Reputation: 864
I have some DataFrame:
d = {'fruit': ['apple', 'pear', 'peach'], 'values': ['apple_1_0,peach_1_5','pear_1_3','mango_1_0,banana_1_0,pineapple_1_10']}
df = pd.DataFrame(data=d)
df
fruit values
0 apple apple_1_0,peach_1_5
1 pear pear_1_3
2 peach mango_1_0,banana_1_0,pineapple_1_10
The strings in the values
column are comma separated, and I'd like the strings that contain the substring '_1_0'.
Desired output:
fruit values
0 apple apple_1_0
1 pear NaN
2 peach mango_1_0,banana_1_0
Something like this is somewhat close to what I'm trying to do but is painfully slow over ~100,000 rows:
for row in range(len(df)):
print([zero for zero in df['values'].str.split(',', expand=False)[row] if "_1_0" in zero])
['apple_1_0']
[]
['mango_1_0', 'banana_1_0']
Upvotes: 2
Views: 911
Reputation: 784908
Using findall
you may do this:
import numpy as np
import pandas as pd
d = {'fruit': ['apple', 'pear', 'peach'], 'values': ['apple_1_0,peach_1_5','pear_1_3','mango_1_0,banana_1_0,pineapple_1_10']}
df = pd.DataFrame(data=d)
df['values'] = df['values'].str.findall(r'[^,]*_1_0(?=,|$)').apply(','.join).replace('', np.NaN)
print ( df )
fruit values
0 apple apple_1_0
1 pear NaN
2 peach mango_1_0,banana_1_0
Regex [^,]*_1_0(?=,|$)
matches a non-comma string that ends in _1_0
followed by comma or end of string.
We can use a lambda as well:
df['values'] = df['values'].str.findall(r'[^,]*_1_0(?=,|$)').apply(lambda items: ','.join(items) if len(items) > 0 else np.NaN)
Upvotes: 1
Reputation: 28659
This is an alternative, as a list comprehension :
df["values"] = [ ",".join(entry if entry.endswith("1_0")
else ""
for entry in val.split(","))
.rstrip(",")
for val in df["values"]
]
df = df.replace({"": np.nan})
df
fruit values
0 apple apple_1_0
1 pear NaN
2 peach mango_1_0,banana_1_0
Upvotes: 1
Reputation: 2702
Straightforward solution:
import numpy as np
import pandas as pd
d = {'fruit': ['apple', 'pear', 'peach'],
'values': ['apple_1_0,peach_1_5', 'pear_1_3', 'mango_1_0,banana_1_0,pineapple_1_10']}
df = pd.DataFrame(data=d)
new_data = df['values'].str.split(',')
new_data = new_data.apply(lambda lst: [elem for elem in lst if '_1_0' in elem])

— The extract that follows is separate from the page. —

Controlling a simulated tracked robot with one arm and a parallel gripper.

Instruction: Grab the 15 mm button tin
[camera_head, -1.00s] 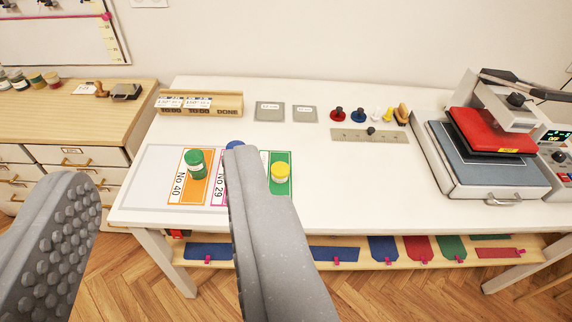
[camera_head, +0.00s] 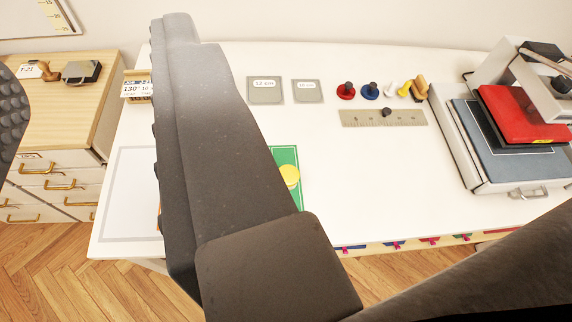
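My gripper (camera_head: 92,95) is open and empty. Its left finger shows only as a dark studded edge at the far left, and its right finger (camera_head: 205,130) rises large across the left part of the white table. I cannot pick out a tin marked 15 mm. Two flat grey squares, one on the left (camera_head: 265,90) and one on the right (camera_head: 308,91), lie at the back of the table with labels too small to read surely. A yellow-topped item (camera_head: 289,177) stands on a green card (camera_head: 284,153), partly behind the right finger.
A wooden cabinet (camera_head: 88,118) at left carries a stamp and a grey block. Coloured knobbed pieces (camera_head: 370,91) stand behind a ruler (camera_head: 383,118). A heat press (camera_head: 510,130) fills the right end. The white table's middle is clear.

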new_data = new_data.str.join(",")
new_data = new_data.replace('', np.NaN)
Upvotes: 1
Reputation: 323226
Let us try explode
s = df['values'].str.split(',').explode()
df['New_values'] = s.where(s.str.endswith('_1_0')).dropna().groupby(level=0).agg(','.join)
df
Out[29]:
fruit values New_values
0 apple apple_1_0,peach_1_5 apple_1_0
1 pear pear_1_3 NaN
2 peach mango_1_0,banana_1_0,pineapple_1_10 mango_1_0,banana_1_0
Upvotes: 1